Daniel Diss
A Boy & His Father
Lately I’ve had reason to reflect on my relationship with my dad. I’ve said it in other places: My dad was my best friend, my chief confidant. Our relationship wasn’t always described this way. Yet, I had the blessing of the relationship with my father becoming a relationship with my best friend, chief confidant, and forever mentor. I know how incredibly blessed and privileged that is. Not all sons, regardless of being adopted or not, have the type of relationship with their father which I had with mine.
The preacher for my parents’ funeral told a story about how my dad provided leadership for my home congregation.

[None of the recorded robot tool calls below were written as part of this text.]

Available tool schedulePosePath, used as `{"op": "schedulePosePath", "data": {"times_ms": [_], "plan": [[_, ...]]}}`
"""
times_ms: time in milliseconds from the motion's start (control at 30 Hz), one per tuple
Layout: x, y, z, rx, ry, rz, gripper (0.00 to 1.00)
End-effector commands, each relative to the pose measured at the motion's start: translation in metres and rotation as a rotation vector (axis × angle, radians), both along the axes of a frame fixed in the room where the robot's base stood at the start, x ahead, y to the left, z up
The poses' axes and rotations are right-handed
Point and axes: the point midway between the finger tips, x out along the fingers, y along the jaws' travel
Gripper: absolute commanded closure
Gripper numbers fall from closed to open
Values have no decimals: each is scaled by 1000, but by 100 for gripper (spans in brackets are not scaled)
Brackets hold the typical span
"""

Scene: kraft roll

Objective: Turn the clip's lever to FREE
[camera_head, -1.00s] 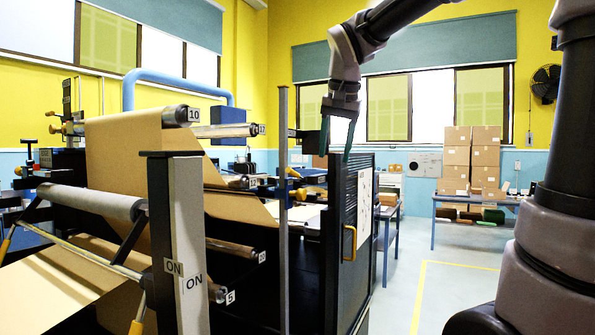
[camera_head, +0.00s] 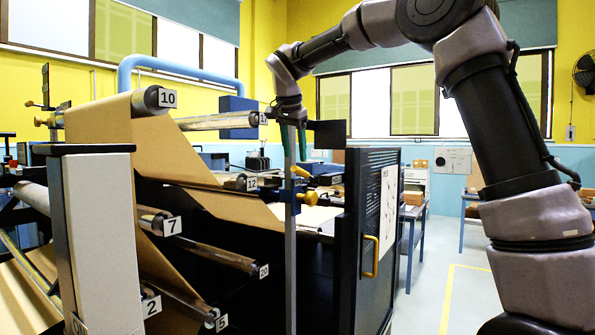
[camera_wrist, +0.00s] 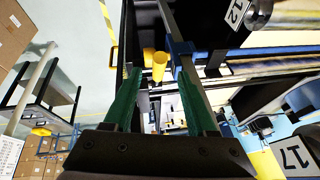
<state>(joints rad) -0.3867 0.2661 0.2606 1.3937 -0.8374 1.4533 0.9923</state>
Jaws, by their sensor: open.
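A blue clip (camera_head: 285,194) with yellow parts sits on the grey upright post. Its yellow lever or knob (camera_head: 308,197) sticks out to the right of the post, and in the wrist view the yellow end (camera_wrist: 158,66) shows between my fingertips, beyond them. My gripper (camera_head: 295,158) points down just above the clip, with its green fingers apart and nothing held. In the wrist view the fingers (camera_wrist: 159,78) stand either side of the yellow end, with the post by the right finger. I cannot read a FREE mark or tell the lever's setting.
The kraft web (camera_head: 125,125) runs over numbered rollers at left. The grey post (camera_head: 291,255) stands before the machine. A dark cabinet door with a yellow handle (camera_head: 371,257) is close on the right. Open floor (camera_head: 430,290) lies right of it.

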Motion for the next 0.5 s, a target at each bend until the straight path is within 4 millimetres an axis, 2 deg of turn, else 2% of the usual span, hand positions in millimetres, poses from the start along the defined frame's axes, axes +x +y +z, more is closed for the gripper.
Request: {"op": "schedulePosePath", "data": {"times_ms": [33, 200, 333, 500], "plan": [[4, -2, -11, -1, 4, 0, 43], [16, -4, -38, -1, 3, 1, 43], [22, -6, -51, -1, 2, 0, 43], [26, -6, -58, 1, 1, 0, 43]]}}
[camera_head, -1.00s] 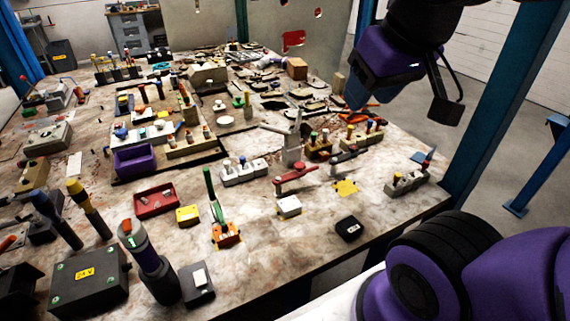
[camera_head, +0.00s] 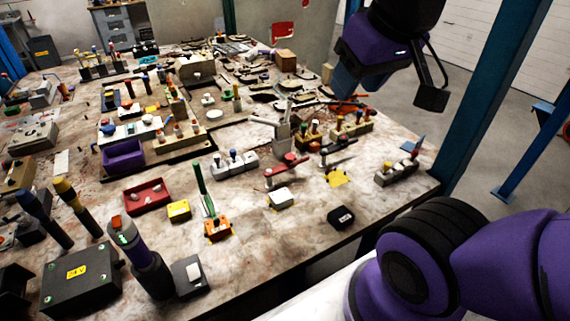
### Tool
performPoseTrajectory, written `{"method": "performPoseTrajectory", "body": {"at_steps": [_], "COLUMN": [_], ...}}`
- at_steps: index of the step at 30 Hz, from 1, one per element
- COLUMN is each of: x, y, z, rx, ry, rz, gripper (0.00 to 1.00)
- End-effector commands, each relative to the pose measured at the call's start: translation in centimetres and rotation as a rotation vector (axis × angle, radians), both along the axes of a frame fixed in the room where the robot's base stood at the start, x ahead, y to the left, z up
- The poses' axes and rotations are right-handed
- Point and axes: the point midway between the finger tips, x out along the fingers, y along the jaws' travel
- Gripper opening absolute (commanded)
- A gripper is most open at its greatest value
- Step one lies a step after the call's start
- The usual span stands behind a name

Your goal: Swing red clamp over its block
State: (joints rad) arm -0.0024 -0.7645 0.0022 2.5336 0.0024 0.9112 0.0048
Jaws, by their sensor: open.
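The red clamp (camera_head: 287,165) is a low red lever with an upright red-topped handle, in the middle of the table. It lies level, slanting up to the right. A small white block (camera_head: 281,198) with yellow at its edges sits in front of it, apart from the lever in the picture. I cannot tell exactly where its pivot is. My gripper (camera_head: 388,92) hangs open and empty at the upper right, with its fingers wide apart. It is above and right of the clamp and touches nothing that I can see.
A dark clamp (camera_head: 337,163) stands right of the red one, behind a yellow patch (camera_head: 338,180). A green-handled orange clamp (camera_head: 217,229) stands left. A grey upright post (camera_head: 282,140) rises behind. A black box (camera_head: 341,217) lies near the front edge. Bare tabletop surrounds the white block.

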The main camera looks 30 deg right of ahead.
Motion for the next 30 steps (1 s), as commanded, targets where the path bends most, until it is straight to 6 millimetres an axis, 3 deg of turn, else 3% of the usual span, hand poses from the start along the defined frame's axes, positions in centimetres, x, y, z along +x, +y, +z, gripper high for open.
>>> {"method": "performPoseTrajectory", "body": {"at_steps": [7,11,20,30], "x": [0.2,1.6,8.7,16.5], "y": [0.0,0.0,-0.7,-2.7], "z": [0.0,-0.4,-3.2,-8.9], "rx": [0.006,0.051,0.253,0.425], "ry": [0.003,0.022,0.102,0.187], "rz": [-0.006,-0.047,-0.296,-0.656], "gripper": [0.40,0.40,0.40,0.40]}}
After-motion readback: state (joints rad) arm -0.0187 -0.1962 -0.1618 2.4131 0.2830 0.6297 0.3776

I knew the other side of the story; dad had spoken to me about the situation that evening before the meeting about which the pastor told his story. It was strange to hear someone else recount a conversation which my father and I had. Dad hadn’t told the pastor about the conversation he and I had had at the time. To hear the conversation my father and I had had over 30 years prior when I was in Connecticut at his funeral taught me something powerful and important. My father hadn’t just shaped and formed me into being a good pastor, he’d help shape others as they answered their call to ministry. My father, the lay man, taught me and many others how to be good pastoral leaders. A part of my grieving journey is to recognize how my father mentored me and other, even in being a pastor. It was one of the ways in which he was gifted.
I miss my dad. His birthday is coming up in just a few weeks. It’s hard not to think of him on beautiful Spring days. Days like today he was his happiest. We’d be working the soil and he’d be planting. I never got to plant any crops; that was all dads. My grandfather was the same way. The first time my father planted a crop was the Spring my grandfather died. I can’t help thinking of dad and the joy he’d have this time of year. That was part of how my father mentored me: During our hardest times of work was when there was the most joy. I try to follow that same example today.

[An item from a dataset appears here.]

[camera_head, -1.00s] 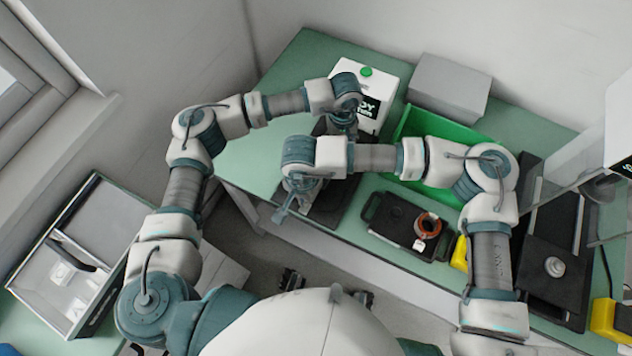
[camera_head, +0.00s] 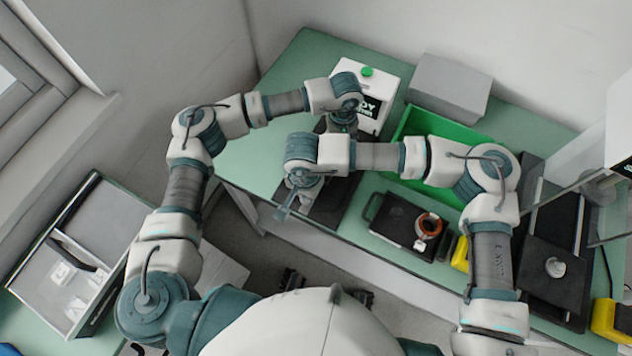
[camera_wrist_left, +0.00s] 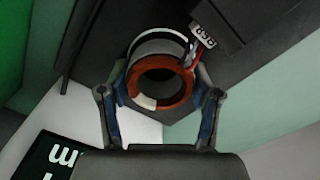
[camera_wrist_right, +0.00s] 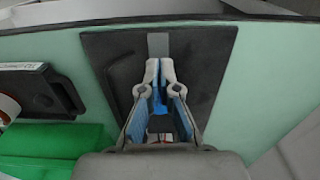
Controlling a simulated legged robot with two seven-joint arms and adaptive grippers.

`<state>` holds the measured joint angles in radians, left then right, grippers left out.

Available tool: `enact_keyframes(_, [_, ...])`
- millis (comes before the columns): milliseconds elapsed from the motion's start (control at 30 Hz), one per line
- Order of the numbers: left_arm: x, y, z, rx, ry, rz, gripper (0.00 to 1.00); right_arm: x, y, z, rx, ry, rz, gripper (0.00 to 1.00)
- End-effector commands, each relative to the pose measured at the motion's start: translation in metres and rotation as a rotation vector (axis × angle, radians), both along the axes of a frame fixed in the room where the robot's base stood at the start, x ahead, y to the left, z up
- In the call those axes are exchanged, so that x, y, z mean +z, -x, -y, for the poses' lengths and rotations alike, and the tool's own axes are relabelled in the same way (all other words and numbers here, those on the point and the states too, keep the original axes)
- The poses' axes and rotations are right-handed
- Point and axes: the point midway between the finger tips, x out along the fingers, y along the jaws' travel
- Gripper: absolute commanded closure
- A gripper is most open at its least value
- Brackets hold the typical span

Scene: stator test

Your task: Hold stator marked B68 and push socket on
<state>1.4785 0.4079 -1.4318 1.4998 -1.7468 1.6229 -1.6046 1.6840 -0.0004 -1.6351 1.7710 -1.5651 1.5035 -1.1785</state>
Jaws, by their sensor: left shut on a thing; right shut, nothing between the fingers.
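The stator (camera_wrist_left: 172,84) is a ring with an orange-brown face and an open centre. In the left wrist view it sits between the fingers of my left gripper (camera_wrist_left: 160,92), which is shut on it. My right gripper (camera_head: 282,214) is shut and empty, above the bench's front edge. Its blue-padded fingertips meet in the right wrist view (camera_wrist_right: 159,66). I cannot make out the socket clearly.
A dark fixture plate (camera_wrist_right: 215,48) lies below my right gripper. A white box with a green button (camera_head: 365,72), a grey box (camera_head: 450,84) and a green bin (camera_head: 402,128) stand behind. A black tray (camera_head: 388,221) holds another orange ring (camera_head: 429,224). Bare green bench (camera_head: 300,70) shows at the back left.

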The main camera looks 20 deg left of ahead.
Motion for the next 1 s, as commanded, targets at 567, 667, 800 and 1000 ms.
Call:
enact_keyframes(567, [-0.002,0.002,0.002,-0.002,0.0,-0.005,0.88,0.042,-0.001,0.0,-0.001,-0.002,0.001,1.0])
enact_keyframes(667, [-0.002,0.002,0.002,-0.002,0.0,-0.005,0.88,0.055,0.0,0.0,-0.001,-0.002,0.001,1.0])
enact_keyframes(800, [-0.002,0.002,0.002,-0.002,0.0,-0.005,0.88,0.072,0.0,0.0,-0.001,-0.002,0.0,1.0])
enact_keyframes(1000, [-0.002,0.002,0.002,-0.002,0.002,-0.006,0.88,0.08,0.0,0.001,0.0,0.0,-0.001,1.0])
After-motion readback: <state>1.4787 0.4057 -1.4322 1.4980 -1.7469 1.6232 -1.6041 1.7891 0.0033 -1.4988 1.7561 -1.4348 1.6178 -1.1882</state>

Part of grieving, for me, has been like going through boxes you find in the attic. Some of what you find you recall; other things flash back forgotten memories. I’ve sorted through the box marked “dad” in my hearts’ attic, again. I’ve grown ever more grateful for the man who raised me, taught me faith, and showed me how to love unconditionally. This is a normal part of grief, too. We go through the memories, the “boxes in the attic.” We sort. We save. We eliminate. We retain. And every time we go through that process, we continue to add meaning and insight to the memories. Sorting through my “dad box” is where grief, gratitude, and understanding all began to come together for me. Grief was more than emotion. Grief was more than giving meaning to memories. Emotion and assigned meaning gave way to understanding and insight.
My grieving journey has led to understanding and insight into the person and personhood of my father. More importantly, it has led to understanding and insight into my own person and personhood. Thanks, Dad.